◆ **WORK REQUIRED**
Pictures stay out of the copy; output exactly the lines from the one containing "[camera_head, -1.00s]" through the end of the material.

# # # # #

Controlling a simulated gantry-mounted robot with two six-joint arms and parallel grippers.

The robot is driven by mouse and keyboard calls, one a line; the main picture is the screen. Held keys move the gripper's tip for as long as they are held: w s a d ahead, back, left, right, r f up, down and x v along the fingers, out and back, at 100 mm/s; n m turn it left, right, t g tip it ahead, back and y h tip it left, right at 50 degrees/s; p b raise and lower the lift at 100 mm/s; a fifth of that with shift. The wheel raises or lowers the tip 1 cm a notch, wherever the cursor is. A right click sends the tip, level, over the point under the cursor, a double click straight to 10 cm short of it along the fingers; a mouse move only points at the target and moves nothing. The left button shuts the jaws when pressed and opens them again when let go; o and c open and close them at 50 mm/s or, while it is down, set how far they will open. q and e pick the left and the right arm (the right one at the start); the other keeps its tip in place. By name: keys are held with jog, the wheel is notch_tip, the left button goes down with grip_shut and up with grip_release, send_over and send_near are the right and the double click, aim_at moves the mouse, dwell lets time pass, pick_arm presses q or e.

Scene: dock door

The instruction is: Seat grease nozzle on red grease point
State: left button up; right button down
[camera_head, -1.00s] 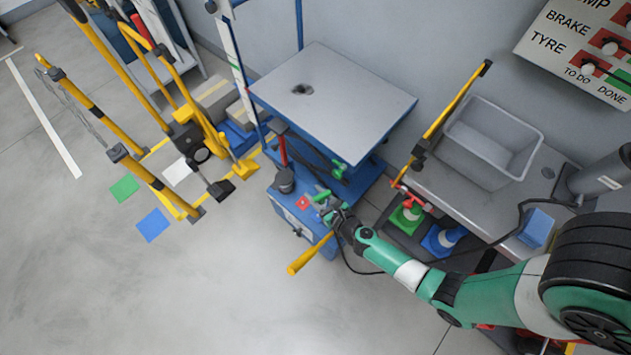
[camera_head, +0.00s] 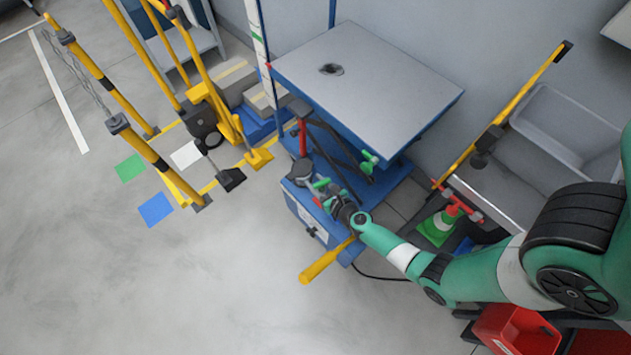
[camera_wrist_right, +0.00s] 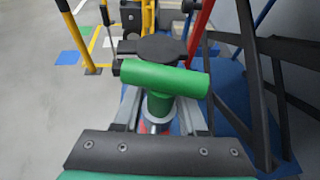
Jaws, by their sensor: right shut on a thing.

# # # # #

◆ **TASK SOLUTION**
[camera_head, -1.00s] 
[camera_head, +0.00s] 
[camera_wrist_right, +0.00s] 
Jaws, by their sensor: right shut on a thing.

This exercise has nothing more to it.